• **WHAT THE EXERCISE ASKS**
Don't include pictures. Quote the lines below from the first through the line that contains "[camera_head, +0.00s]".

Rows from a robot dataset

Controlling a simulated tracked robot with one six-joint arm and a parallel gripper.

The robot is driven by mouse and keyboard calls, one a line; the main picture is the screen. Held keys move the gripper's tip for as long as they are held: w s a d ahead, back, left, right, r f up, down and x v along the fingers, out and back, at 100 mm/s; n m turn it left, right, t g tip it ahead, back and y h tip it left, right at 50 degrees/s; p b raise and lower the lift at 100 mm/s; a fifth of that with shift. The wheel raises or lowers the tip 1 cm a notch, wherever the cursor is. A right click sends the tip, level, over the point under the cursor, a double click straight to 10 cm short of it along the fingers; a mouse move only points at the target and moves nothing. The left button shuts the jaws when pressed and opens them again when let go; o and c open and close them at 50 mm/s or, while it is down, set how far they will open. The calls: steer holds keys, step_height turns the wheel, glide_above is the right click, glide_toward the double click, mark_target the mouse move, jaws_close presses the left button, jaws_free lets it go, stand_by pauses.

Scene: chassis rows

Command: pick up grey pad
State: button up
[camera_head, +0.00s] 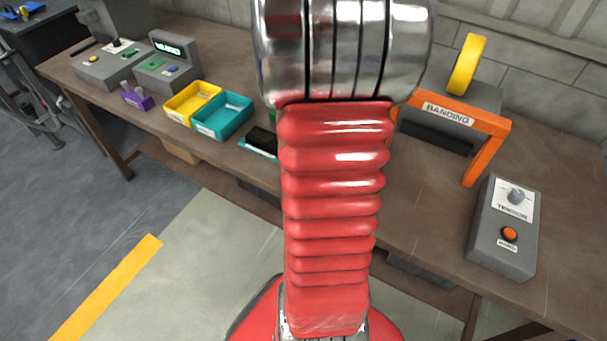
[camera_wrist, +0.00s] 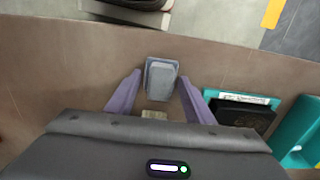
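In the wrist view a light grey pad (camera_wrist: 161,80) with a raised, rounded block shape lies on the brown bench, near its edge. My gripper (camera_wrist: 158,75) is open, with one purple-grey finger on each side of the pad. The fingertips look apart from the pad, with a gap on both sides; their height above the bench is hard to tell. In the head view my red arm hides the pad and the gripper.
A black item on a teal-edged holder (camera_wrist: 243,112) lies right of the gripper, with a teal bin (camera_wrist: 300,135) beyond. A small beige piece (camera_wrist: 154,114) sits behind the pad. The head view shows a yellow bin (camera_head: 192,103), an orange banding frame (camera_head: 484,150) and a tension control box (camera_head: 503,228).

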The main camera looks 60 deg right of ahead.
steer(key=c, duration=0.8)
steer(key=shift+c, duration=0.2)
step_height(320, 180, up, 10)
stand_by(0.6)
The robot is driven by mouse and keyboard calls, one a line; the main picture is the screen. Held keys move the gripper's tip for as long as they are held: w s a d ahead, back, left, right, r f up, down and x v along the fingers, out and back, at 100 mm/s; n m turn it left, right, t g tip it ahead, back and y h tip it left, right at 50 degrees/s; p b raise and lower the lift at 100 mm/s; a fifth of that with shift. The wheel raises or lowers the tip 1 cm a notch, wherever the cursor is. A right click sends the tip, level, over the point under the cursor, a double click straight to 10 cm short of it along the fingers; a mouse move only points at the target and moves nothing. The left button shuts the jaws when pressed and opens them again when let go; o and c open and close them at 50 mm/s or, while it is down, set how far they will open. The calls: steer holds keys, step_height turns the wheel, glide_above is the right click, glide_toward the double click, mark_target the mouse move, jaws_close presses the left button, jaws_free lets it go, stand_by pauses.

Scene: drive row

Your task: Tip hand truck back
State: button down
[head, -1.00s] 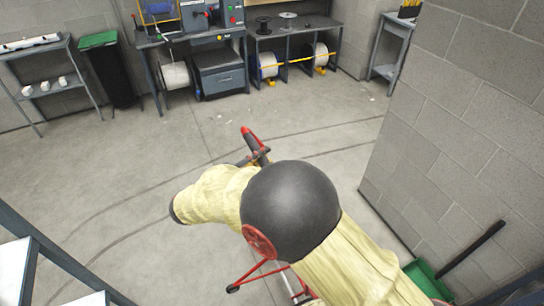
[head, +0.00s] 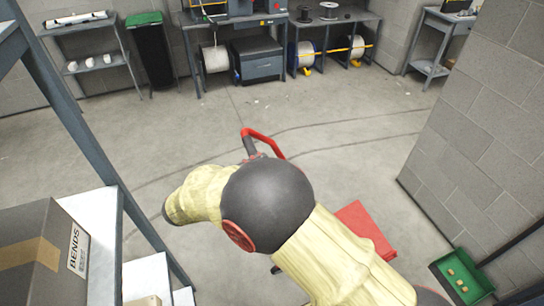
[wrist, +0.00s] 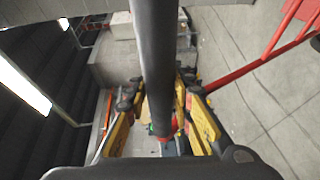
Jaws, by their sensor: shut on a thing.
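The hand truck's red loop handle (head: 264,136) shows just beyond my arm in the head view. Its red flat plate (head: 366,228) shows to the right of my arm, and much of its frame is hidden behind the arm. In the wrist view a dark round bar of the hand truck (wrist: 155,45) runs down the middle. My gripper (wrist: 160,92), with yellow-and-black fingers, is shut on this bar, one finger on each side. A red frame tube (wrist: 245,73) slants off to the right. In the head view my gripper is largely hidden by my arm.
A shelf rack (head: 103,245) with a "BENDS" box (head: 40,250) stands close on the left. A block wall (head: 480,130) and a green bin (head: 462,278) are on the right. Workbenches (head: 240,22) line the back. The concrete floor between is clear.

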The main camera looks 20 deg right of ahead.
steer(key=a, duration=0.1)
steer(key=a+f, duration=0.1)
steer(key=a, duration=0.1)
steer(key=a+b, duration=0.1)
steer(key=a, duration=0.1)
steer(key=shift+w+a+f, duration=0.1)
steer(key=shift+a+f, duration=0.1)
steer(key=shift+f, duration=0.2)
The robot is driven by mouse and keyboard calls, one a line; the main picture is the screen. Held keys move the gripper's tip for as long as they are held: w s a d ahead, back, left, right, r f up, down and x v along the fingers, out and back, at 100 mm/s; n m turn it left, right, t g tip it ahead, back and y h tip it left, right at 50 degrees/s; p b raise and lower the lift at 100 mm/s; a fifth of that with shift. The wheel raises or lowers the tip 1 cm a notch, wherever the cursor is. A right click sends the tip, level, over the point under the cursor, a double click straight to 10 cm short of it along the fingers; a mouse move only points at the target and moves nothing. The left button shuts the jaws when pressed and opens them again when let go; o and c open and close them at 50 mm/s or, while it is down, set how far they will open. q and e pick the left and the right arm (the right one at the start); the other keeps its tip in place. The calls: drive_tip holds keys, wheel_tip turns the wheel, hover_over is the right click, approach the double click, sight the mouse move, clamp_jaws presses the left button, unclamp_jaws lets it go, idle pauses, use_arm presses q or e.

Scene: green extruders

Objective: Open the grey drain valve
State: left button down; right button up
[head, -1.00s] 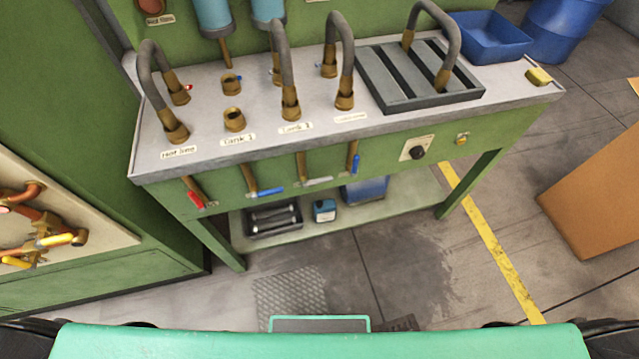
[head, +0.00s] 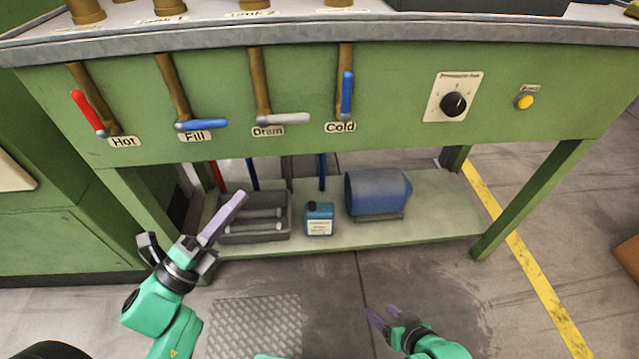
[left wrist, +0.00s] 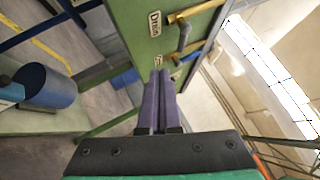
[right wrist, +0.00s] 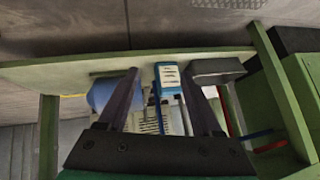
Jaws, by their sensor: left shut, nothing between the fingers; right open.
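The grey drain valve handle (head: 284,119) sits on the green bench front, above the label "Drain". It lies roughly horizontal, pointing right from its brass pipe (head: 260,80). A grey handle beside the Drain label also shows in the left wrist view (left wrist: 184,38). My left gripper (head: 240,198) is below and left of the valve in the head view, apart from it. Its purple fingers are shut together and empty in the left wrist view (left wrist: 158,76). My right gripper (head: 374,314) is low, well below the valve; its fingers are spread and empty in the right wrist view (right wrist: 160,85).
The red Hot handle (head: 88,112), blue Fill handle (head: 203,125) and blue Cold handle (head: 347,95) flank the drain valve. A black knob (head: 453,103) and yellow button (head: 524,102) are further right. The lower shelf holds a grey tray (head: 255,232), blue bottle (head: 319,218) and blue container (head: 378,191).

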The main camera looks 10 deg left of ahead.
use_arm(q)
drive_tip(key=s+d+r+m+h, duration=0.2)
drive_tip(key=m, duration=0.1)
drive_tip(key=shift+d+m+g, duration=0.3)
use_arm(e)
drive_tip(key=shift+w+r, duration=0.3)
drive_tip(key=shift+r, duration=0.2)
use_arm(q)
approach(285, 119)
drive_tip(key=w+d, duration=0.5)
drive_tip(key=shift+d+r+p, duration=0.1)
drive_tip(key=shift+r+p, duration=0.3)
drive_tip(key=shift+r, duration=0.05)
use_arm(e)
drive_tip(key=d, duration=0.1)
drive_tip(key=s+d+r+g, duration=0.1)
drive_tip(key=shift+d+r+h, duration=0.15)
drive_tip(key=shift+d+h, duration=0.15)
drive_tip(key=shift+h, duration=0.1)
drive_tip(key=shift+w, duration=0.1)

• **ANSWER FOR THE TASK**
Controlling a simulated tracked robot with one six-joint arm and a parallel gripper.

The robot is driven by mouse and keyboard calls, one a line; the main picture is the screen. Held keys move the gripper's tip for as long as they are held: w s a d ahead, back, left, right, r f up, down and x v along the fingers, out and back, at 100 mm/s; n m turn it left, right, t g tip it ahead, back and y h tip it left, right at 50 degrees/s; p b raise and lower the lift at 100 mm/s; a fifth of that with shift. The wheel raises or lowers the tip 1 cm a notch, wherever the cursor is. A right click sends the tip, level, over the point under the cursor, a double click straight to 10 cm short of it along the fingers; a mouse move only points at the target and moves nothing. The left button shuts the jaws when pressed and opens them again when let go; o and c open and close them at 50 mm/s or, while it is down, set how far they will open. The calls: steer holds keys, step_height turns the wheel, glide_above is the right click, glide_toward the double click, mark_target the mouse move, jaws_close presses the left button, jaws_free lets it go, stand_by pauses.

Scene: chassis rows

Command: pick up grey pad
State: button up
[camera_head, +0.00s] 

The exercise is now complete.